Over the last two years, the women's golf team has been getting a lot of publicity, and this was before it boasted even a single member. The exposure was all because of the program's association with the athletic department's controversial tiering proposal and some of the stickier aspects of Title IX.
In the fall of 2000, Virginia alumnus William C. Eacho donated $1.4 million to the University for the creation of a women's golf program. The Cavaliers would join six other ACC teams -- and 199 other Division I NCAA programs -- play at top-rated Birdwood Golf Course and give Virginia students yet another excuse to wear polo shirts. Back then, it seemed quite simple.

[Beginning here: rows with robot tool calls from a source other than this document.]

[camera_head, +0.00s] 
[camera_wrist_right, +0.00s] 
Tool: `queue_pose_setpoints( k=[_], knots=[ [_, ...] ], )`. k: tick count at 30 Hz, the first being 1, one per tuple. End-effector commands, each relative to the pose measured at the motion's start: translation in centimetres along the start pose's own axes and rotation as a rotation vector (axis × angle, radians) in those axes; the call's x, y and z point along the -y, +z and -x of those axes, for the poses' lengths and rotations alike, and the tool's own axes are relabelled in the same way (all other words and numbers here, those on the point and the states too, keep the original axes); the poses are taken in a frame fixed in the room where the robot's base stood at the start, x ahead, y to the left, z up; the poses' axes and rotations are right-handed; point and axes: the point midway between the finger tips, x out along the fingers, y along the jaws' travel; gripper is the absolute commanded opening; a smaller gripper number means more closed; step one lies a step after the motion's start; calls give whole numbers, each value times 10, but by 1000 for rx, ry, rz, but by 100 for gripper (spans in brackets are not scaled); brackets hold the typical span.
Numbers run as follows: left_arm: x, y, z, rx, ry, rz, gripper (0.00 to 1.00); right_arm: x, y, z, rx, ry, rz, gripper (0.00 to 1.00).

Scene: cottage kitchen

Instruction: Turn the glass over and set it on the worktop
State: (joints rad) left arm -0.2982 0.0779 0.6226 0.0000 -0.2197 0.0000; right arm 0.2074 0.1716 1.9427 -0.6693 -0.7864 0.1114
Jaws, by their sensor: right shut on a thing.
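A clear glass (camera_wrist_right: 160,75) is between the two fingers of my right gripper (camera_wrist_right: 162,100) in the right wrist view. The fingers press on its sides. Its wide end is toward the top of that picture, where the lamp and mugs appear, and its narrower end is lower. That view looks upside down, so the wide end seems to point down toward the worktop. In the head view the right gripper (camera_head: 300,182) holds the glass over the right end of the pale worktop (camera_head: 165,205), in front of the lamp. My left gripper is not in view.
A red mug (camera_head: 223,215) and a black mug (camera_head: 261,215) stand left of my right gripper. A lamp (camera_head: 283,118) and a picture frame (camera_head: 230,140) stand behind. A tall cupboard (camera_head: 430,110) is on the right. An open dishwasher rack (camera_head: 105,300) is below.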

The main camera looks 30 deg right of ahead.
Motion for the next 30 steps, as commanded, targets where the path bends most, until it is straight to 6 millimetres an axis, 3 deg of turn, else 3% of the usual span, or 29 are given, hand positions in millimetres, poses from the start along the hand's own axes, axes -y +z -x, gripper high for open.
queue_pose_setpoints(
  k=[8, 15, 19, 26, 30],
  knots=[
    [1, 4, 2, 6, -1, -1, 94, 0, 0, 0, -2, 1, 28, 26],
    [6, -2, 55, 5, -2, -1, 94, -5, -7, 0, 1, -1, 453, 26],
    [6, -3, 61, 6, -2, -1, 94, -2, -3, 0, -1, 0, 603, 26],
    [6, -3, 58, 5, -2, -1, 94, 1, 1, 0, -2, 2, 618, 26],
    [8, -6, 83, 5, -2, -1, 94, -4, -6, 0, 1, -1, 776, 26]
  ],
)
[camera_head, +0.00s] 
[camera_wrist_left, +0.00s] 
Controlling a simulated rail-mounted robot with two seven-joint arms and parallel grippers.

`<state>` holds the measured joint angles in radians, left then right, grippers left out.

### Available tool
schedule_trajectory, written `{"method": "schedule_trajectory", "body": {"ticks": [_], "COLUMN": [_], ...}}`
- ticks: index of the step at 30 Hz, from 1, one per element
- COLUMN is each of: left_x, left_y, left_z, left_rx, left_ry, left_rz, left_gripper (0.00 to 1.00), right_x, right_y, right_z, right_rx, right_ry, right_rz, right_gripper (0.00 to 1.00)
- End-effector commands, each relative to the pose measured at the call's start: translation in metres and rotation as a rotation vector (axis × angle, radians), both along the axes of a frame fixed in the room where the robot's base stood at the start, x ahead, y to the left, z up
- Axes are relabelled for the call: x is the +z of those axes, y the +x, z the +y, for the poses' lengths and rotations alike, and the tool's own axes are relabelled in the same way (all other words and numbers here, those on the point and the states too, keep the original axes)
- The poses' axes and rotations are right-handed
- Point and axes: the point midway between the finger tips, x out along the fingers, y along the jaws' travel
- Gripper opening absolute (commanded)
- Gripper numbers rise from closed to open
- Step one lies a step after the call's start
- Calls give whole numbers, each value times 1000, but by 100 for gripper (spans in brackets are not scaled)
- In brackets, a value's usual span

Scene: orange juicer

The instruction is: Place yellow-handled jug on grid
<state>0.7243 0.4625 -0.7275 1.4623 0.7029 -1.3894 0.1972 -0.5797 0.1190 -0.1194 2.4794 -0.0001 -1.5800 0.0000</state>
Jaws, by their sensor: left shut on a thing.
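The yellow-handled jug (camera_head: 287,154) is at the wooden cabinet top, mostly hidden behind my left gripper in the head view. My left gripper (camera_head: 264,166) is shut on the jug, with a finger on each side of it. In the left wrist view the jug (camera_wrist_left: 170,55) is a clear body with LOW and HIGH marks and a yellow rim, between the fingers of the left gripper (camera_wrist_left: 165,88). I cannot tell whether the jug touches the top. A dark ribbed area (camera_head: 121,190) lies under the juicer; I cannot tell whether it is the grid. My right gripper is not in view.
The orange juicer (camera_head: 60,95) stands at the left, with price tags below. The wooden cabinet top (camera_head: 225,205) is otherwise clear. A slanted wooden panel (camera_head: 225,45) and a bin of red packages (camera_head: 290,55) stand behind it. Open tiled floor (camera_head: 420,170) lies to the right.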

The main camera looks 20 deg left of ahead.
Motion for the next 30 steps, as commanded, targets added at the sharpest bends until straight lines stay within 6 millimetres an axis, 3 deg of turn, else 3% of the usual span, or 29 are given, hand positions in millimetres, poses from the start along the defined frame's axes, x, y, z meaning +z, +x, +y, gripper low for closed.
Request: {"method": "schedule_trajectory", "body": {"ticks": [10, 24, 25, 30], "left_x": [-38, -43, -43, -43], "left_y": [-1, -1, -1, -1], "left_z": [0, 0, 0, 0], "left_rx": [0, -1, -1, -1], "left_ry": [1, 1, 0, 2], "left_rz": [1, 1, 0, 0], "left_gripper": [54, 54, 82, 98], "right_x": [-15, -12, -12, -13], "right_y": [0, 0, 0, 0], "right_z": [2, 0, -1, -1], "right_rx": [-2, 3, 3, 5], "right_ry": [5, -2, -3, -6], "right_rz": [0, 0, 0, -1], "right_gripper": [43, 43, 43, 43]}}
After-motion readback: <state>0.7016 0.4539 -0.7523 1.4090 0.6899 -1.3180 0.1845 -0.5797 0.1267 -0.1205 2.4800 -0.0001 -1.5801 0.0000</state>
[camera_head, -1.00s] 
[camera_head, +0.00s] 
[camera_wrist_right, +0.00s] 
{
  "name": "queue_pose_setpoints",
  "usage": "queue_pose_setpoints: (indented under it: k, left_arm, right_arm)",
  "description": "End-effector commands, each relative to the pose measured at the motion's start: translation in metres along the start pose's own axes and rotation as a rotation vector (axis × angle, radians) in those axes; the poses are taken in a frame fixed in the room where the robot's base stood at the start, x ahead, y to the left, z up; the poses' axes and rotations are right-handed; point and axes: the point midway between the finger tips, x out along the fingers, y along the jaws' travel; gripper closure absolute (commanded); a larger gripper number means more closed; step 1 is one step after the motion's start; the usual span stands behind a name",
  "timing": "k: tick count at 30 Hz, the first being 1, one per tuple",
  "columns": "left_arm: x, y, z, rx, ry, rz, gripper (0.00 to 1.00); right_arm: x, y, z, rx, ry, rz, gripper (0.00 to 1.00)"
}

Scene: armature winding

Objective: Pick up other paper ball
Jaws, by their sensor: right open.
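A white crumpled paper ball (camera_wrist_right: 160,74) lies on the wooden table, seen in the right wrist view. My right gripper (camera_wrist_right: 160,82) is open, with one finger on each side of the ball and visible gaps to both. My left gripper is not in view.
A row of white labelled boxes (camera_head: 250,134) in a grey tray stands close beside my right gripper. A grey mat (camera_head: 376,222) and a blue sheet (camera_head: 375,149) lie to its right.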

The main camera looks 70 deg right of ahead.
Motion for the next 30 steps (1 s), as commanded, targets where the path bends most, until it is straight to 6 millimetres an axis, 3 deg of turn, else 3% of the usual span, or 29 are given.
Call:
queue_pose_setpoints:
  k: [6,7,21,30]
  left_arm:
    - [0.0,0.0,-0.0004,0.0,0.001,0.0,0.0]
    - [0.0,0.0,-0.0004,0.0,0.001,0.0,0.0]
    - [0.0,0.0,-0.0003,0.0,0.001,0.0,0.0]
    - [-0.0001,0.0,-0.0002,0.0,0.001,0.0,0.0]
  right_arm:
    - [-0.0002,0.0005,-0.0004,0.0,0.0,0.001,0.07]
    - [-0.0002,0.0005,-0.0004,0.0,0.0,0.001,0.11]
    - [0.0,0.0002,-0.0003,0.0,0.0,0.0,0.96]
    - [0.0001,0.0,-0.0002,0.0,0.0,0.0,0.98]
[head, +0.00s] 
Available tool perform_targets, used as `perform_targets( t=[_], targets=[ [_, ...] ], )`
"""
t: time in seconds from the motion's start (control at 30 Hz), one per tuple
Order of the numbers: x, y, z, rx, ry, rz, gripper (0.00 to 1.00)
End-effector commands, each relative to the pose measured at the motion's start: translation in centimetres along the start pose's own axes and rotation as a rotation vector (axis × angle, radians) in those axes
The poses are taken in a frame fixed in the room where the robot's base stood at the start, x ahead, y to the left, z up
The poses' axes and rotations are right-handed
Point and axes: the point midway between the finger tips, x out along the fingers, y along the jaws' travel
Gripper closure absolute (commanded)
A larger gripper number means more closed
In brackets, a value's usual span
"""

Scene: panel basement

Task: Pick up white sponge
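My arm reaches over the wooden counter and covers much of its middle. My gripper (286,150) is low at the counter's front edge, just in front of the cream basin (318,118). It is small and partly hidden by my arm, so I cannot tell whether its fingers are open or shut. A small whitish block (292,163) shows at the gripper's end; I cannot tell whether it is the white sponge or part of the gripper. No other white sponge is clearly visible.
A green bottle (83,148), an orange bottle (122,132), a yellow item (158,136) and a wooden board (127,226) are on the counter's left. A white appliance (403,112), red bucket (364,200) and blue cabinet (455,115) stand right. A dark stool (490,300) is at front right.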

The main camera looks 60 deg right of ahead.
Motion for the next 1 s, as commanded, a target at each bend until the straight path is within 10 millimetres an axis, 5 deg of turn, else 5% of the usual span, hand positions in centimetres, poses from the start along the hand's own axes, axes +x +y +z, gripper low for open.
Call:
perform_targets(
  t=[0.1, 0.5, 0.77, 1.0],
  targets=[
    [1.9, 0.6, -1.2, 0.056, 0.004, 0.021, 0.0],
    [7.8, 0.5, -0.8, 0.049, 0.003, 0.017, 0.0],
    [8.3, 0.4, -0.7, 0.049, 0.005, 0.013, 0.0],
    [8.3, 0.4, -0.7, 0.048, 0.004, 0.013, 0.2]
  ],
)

By the spring of 2001, things got more complicated. The Virginia 2020 Strategic Planning Task Force for the Department of Athletics released recommendations in response to reports that Virginia athletics would run a $47.4 million deficit by 2010. Existing Virginia athletics would be divided into the now-infamous four tiers, with the most successful, highest-revenue sports in Tier One. The tiers would determine the number of scholarships, coaching staff and travel budgets of each sport. And, in a misguided salute to Title IX, the commission recommended dropping men's indoor track and adding -- you guessed it -- women's golf.
The backlash to these recommendations came from all directions. Third and fourth tier sports were understandably horrified at the prospect of having their funding cut to "minimal staff and operating budgets" and receiving "only need-based financial aid." Others worried that the most exorbitant sports were getting away without a single dollar pared from their budgets. Supporters of Virginia track and field worried that cutting indoor track and limiting the outdoor teams to regional travel would make recruiting a difficult if not impossible task. African-American Affairs Dean M. Rick Turner expressed concern that cutting the track program would drastically reduce the number of black athletes at the University.
Buffeted around in this storm was the women's golf team. Some regarded it as a symbol of sex discrimination against men's programs under Title IX, while others heralded it as a crucial step toward compliance. The program was at this point little more than an earmarked donation, but the future of the program began to look shaky.
It took less than three months for the University's Board of Visitors to scrap the task force's tiering proposal, however, there were still lingering concerns over the effects the tiering debate would have on Virginia athletics' image, but -- for the moment -- the skies had cleared.
Women's golf, as luck would have it, had weathered the storm. The Board decided the sport was something that the University could still "wholeheartedly endorse." Preparations were to continue as planned.
Three years later, the controversy and publicity that swirled around the program's proposal seems like a distant memory. Coach Jan Mann and her seven young women, led by freshman and former Kentucky high school champion Leah Wigger, carved out their place in Virginia sports history Sunday with little fanfare. They displayed composure and skill and came away with a convincing win. And for that, they deserve to be applauded.
I can't claim that I anxiously awaited the first competition of Virginia women's golf. My personal golf experience is limited to an occassional game of putt-putt, televised golf is one of my favorite sedatives and I find golf-clapping about as rousing as calculus. But the start of this team feels like a long-awaited breath of fresh air through Virginia athletics.
Funding issues, discrimination and expansionissues have been put aside. Instead, this season is about seven women getting a chance to play their game, and play it well.